Departments and programs are each reviewed on a seven-year cycle. In comparison with many peer institutions, this is a rigorous and effective review process that involves self-assessment, external reviewers, written reports and responses, and follow-up activities with the Provost's Office and the Academic Affairs Committee of the College's Board of Trustees.
Accreditation
The College has been accredited by the Middle States Commission of Higher Education (MSCHE) since 1921. The most recent ten-year reaccreditation review occurred during the 2003-04 academic year. The chosen focus of the review was Assessment. The College adopted a Learning Outcomes Assessment Plan that contains three components-student learning in the classroom, student learning in co-curricular programs, and institutional effectiveness. The plan is coordinated by the Office of Institutional Analysis. This office assists the Provost's Office in its work with the Committee on Learning Assessment (COLA), which focuses on learning in the classroom, the Division of College Life in its work with the Co-curricular Learning Assessment Group (CLAG), which focuses on student learning out of the classroom, and the Committee on Institutional Effectiveness, the College's oversight committee. The College is currently preparing its five-year Periodic Review Report for MSCHE.
Service Learning
The College has been an innovator and leader in service learning. The Center for Public Service, called by one reviewer "a national treasure," provides students with myriad opportunities to participate in service learning, enabling them to make a difference in their immediate community and the world beyond. Gettysburg students contributed almost 28,000 hours of service during the past year in an array of projects ranging from international sites (Nicaragua and Mexico) to domestic sites (including Washington, D.C.; Violet, LA; the Apache Reservation in San Carlos, Arizona; and in Gettysburg and Adams County). Each year, up to 25 faculty engage 350-550 students in 16-35 service-learning courses in a variety of disciplines.
Research Opportunities
All students at the College are encouraged from their first through senior years to participate in a variety of educational opportunities designed to build upon previously acquired knowledge and strengths to help them advance to the next stage of their intellectual development. One of the best examples of these kinds of opportunities is an intentional collaboration between a student and a faculty mentor on a research or creative activity project. Gettysburg College excels in this category. For each of the past three summers, five to ten students have been generously funded by the Andrew E. Mellon Foundation to undertake a research project with a faculty mentor. These projects have ranged from traditional lab research to developing an online journal by students and for students in the foreign languages. The location of the research is not limited to campus, however, as three of this summer's Mellon Scholars conducted field research in Zimbabwe, Nepal, and Nicaragua.

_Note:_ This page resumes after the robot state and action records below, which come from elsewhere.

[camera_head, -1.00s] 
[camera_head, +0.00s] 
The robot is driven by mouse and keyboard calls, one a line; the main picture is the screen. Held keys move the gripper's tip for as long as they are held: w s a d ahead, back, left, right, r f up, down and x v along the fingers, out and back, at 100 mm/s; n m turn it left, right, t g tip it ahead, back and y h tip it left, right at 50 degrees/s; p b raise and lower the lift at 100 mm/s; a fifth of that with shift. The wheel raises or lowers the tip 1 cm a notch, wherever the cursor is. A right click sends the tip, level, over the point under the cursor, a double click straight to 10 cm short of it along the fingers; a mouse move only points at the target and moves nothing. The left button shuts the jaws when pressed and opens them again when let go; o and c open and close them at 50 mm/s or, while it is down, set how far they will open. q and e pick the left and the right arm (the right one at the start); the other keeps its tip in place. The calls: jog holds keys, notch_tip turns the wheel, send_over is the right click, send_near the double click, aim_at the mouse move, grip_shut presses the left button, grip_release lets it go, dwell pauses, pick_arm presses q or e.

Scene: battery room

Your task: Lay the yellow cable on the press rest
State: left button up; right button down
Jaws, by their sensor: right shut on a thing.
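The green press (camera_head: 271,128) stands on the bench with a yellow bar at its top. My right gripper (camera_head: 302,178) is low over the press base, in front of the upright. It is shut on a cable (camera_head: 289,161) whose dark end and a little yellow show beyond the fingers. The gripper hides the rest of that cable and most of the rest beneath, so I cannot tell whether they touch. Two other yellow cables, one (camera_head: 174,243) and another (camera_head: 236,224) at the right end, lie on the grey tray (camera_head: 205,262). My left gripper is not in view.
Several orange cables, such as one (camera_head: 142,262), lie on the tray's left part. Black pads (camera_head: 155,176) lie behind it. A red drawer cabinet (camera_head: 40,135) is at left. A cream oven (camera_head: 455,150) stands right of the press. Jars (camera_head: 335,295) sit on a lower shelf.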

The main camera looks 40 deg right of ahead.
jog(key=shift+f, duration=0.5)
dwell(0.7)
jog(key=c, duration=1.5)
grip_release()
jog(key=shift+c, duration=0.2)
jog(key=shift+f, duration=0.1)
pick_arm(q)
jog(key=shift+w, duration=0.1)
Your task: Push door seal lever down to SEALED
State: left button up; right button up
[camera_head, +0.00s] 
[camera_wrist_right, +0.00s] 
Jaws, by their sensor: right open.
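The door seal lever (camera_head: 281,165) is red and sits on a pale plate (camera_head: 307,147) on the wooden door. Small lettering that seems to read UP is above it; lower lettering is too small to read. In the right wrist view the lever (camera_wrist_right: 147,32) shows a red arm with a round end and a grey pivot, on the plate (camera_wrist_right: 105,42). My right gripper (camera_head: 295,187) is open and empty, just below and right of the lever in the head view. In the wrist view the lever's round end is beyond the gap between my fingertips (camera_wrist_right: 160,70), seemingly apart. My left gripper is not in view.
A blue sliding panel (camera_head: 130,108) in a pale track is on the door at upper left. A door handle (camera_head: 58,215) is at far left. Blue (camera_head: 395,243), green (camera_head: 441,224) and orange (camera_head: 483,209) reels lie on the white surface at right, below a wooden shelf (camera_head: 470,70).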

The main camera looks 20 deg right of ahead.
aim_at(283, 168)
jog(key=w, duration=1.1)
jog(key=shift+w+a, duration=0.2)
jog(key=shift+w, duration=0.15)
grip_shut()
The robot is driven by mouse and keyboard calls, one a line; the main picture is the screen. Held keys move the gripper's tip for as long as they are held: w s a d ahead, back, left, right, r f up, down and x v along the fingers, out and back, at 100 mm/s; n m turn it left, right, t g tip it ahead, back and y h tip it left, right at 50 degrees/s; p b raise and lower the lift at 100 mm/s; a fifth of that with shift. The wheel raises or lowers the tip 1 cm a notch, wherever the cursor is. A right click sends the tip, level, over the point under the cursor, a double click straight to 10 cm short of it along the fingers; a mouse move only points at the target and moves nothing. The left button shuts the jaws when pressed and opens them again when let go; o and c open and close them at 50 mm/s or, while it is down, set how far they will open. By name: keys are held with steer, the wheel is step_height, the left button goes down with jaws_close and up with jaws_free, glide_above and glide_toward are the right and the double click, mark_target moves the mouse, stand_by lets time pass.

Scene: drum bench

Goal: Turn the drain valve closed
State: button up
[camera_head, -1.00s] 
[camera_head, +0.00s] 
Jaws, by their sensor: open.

In addition, students who excel in these learning partnerships gain a competitive advantage in graduate school admission and in seeking nationally competitive scholarships. In the last five years, students have received a Rhodes Scholarship, six Fulbright grants, three Goldwater Scholarships, a National Science Foundation Graduate Fellowship, two DAAD undergraduate research awards to conduct research in Germany, a State Department Critical Language Scholarship, and an NOAA Ernest F. Hollings Scholarship, among others. Gettysburg students are accepted to some of the most prestigious graduate programs including Johns Hopkins, Stanford, Harvard, University of Pennsylvania, and Oxford.
Eisenhower Institute
In 2005, the College and the Eisenhower Institute (EI) formalized a long-standing relationship. The EI, a nonpartisan, nonprofit legacy organization of the late former President Dwight D. Eisenhower, is an institution dedicated to the study and encouragement of public service, leadership, and civic engagement by future generations. Through its relationship with Gettysburg, the EI is able to provide students with access to leaders at the highest levels of national and international government through distinctive programs on leadership and public policy. Further, with offices in both Washington, D.C. and Gettysburg, the EI serves as a curricular and programmatic bridge between the liberal arts environment and the federal government's seat of operation "inside the Beltway." The EI is governed by a Board of Directors and has both a campus advisory council and a public advisory board.